Task prompt - Locate each line containing the string "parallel" and copy it out.

Records from a data source:
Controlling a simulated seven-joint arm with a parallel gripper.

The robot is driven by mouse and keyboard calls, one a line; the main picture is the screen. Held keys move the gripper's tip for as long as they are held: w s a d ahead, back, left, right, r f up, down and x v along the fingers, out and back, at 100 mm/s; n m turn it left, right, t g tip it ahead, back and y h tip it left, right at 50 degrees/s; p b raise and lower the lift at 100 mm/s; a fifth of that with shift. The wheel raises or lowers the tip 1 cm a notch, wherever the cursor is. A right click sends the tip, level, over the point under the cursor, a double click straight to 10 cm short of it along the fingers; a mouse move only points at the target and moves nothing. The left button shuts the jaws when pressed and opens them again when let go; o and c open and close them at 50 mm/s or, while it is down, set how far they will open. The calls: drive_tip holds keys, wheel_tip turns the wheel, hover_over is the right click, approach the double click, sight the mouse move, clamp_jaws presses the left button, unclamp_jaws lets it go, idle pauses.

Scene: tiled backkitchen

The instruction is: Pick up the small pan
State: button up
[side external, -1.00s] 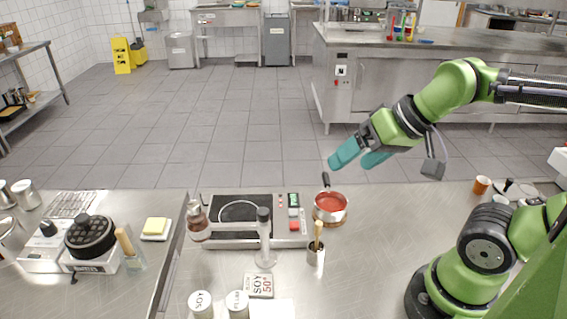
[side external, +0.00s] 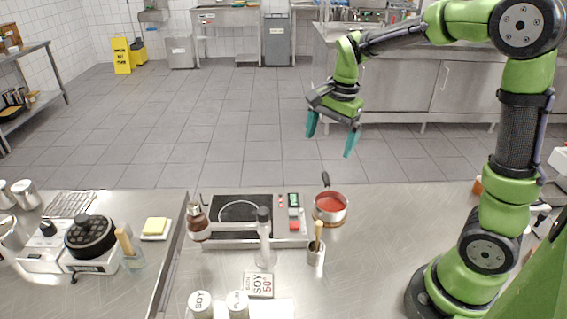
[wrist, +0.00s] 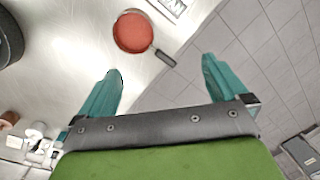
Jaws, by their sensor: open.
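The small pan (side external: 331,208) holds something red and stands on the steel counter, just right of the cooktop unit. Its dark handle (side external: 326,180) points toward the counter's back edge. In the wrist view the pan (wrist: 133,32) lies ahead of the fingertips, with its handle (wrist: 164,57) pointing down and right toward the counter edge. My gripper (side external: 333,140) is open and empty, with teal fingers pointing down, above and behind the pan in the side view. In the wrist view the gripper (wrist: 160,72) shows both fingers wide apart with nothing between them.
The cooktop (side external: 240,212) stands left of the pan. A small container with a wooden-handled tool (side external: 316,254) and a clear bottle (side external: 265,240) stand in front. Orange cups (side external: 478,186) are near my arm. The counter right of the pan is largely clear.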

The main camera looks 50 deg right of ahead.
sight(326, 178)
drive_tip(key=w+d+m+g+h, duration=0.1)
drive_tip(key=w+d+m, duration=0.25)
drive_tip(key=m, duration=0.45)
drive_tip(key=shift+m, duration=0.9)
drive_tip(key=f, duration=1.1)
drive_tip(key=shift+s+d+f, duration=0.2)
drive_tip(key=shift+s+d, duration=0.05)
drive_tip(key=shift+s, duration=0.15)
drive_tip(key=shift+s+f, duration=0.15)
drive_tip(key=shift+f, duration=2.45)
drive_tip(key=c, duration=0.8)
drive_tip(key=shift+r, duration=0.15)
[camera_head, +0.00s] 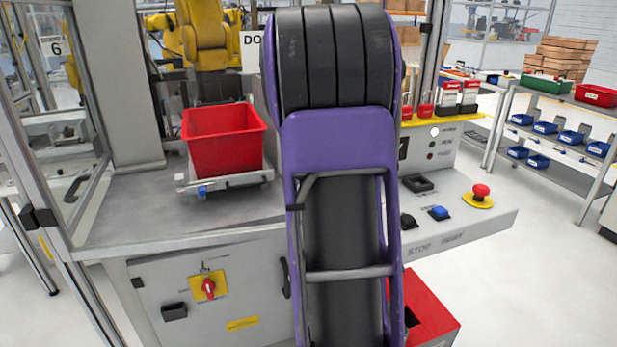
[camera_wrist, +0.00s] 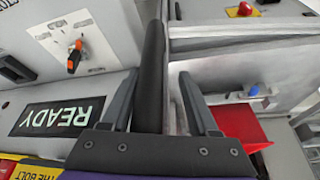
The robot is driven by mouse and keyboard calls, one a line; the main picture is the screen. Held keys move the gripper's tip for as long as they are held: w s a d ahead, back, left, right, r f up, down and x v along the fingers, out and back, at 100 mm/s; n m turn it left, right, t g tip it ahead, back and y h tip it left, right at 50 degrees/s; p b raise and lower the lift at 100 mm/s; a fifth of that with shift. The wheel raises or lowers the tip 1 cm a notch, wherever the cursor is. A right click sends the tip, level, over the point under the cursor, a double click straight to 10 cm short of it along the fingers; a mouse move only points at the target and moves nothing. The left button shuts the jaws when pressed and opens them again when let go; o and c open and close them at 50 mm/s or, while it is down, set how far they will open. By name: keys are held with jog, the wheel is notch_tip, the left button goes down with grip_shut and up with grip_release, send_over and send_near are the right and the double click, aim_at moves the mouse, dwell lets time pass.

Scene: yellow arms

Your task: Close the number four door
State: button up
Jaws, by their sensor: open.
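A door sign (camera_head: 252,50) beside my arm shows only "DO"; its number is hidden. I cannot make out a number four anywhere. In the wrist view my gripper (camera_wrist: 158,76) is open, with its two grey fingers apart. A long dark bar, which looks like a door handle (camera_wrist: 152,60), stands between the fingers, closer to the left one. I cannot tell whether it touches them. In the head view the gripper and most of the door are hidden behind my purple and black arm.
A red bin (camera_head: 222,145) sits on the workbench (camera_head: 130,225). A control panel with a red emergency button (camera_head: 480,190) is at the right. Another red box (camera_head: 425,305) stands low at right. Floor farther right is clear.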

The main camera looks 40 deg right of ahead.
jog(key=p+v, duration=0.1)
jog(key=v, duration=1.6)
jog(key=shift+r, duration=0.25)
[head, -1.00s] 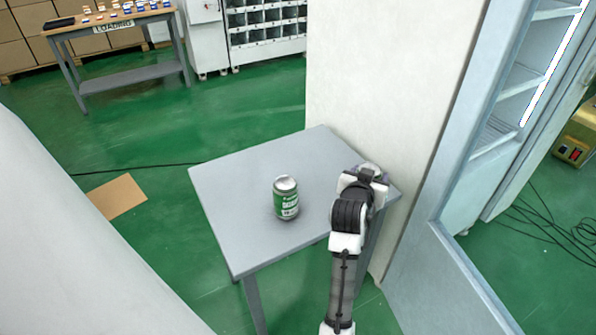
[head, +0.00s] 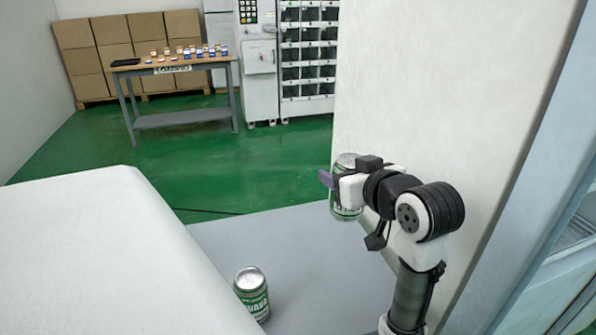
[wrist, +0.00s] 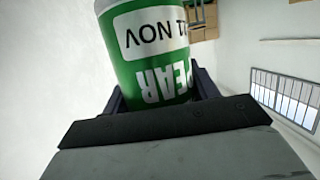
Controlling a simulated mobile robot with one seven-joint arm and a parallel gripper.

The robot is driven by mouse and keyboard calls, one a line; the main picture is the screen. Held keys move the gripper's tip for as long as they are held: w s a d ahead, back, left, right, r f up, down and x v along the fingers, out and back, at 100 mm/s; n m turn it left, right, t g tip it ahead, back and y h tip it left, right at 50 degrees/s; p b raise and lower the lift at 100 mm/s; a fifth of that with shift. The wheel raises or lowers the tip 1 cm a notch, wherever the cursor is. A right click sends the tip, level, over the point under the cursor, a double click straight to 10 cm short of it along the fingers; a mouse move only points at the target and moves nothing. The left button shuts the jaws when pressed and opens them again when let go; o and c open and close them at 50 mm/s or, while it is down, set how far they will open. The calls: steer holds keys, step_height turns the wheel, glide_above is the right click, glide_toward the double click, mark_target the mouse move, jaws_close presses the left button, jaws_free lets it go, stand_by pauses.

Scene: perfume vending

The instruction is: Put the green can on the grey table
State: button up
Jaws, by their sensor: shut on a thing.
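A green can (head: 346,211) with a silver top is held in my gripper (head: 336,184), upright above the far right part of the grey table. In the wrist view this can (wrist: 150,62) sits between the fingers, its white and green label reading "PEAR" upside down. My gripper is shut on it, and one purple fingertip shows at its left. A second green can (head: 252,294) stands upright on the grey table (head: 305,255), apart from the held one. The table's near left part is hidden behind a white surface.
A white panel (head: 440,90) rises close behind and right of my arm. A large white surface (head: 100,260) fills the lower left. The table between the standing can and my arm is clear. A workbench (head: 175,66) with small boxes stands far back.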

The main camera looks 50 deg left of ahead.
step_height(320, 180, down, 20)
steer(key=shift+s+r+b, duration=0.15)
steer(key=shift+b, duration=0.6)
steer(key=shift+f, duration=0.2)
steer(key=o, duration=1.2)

* * *

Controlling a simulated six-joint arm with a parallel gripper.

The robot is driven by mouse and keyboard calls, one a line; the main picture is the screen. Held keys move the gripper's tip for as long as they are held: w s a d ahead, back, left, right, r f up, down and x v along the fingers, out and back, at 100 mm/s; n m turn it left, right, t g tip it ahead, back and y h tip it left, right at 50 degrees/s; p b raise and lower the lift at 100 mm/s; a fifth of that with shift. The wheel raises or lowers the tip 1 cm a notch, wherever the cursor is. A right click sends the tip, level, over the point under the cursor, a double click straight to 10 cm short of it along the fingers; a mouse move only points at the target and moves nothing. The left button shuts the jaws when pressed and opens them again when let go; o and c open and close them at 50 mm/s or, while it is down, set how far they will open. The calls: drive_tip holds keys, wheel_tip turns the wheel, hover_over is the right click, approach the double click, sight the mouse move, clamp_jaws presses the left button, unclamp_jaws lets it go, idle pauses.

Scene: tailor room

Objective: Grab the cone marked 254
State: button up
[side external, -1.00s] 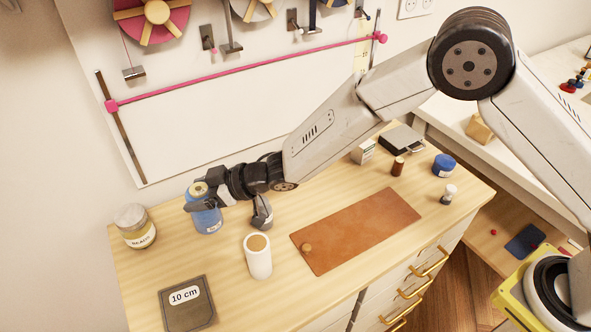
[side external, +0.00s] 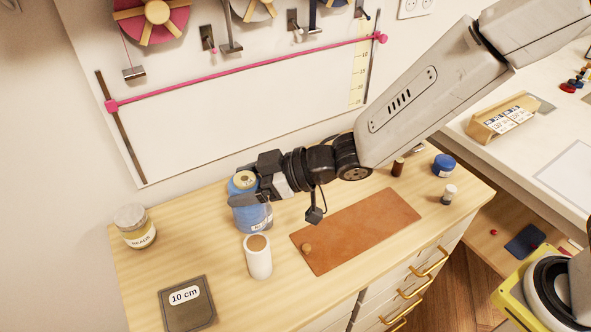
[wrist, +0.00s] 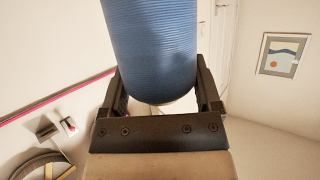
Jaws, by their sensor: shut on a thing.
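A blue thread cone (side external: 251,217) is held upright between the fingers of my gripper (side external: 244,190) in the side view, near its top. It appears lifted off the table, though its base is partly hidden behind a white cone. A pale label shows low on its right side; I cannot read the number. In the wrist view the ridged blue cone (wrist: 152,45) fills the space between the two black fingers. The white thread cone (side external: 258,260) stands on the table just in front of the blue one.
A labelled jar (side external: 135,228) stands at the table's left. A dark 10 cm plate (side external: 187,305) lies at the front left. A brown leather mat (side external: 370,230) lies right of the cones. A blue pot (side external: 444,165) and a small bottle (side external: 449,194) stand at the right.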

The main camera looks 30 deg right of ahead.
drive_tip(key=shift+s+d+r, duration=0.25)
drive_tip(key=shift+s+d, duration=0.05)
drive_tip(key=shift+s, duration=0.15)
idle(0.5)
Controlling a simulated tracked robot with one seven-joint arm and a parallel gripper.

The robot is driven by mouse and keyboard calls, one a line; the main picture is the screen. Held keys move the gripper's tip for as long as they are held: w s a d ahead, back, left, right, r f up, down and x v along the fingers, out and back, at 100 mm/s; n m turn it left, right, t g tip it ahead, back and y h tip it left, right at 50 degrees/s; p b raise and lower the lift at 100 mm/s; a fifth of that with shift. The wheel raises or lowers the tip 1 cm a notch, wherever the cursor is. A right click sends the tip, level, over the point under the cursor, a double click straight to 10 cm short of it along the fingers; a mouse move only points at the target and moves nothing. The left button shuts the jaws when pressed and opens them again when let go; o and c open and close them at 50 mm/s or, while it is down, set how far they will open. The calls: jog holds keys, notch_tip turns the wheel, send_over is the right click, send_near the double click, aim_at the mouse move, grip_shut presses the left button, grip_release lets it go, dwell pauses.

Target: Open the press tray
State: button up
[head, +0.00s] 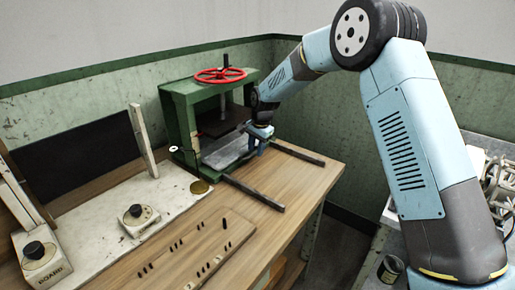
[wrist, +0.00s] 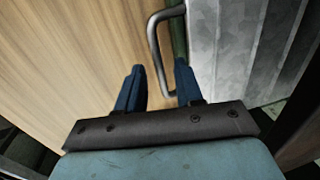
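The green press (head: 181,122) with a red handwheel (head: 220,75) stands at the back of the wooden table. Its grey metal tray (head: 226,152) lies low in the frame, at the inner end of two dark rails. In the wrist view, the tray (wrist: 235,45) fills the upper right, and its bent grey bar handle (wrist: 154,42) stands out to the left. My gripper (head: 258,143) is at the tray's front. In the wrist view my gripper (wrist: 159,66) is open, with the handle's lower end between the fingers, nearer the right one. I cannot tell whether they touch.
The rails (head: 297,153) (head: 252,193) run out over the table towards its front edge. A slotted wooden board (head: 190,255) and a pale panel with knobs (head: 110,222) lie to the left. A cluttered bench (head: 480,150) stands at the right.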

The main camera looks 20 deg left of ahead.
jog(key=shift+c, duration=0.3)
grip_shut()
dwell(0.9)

Answer to the problem -
Controlling a simulated seven-joint arm with a parallel gripper.
Controlling a simulated mobile robot with one seven-joint arm and a parallel gripper.
Controlling a simulated six-joint arm with a parallel gripper.
Controlling a simulated tracked robot with one seven-joint arm and a parallel gripper.

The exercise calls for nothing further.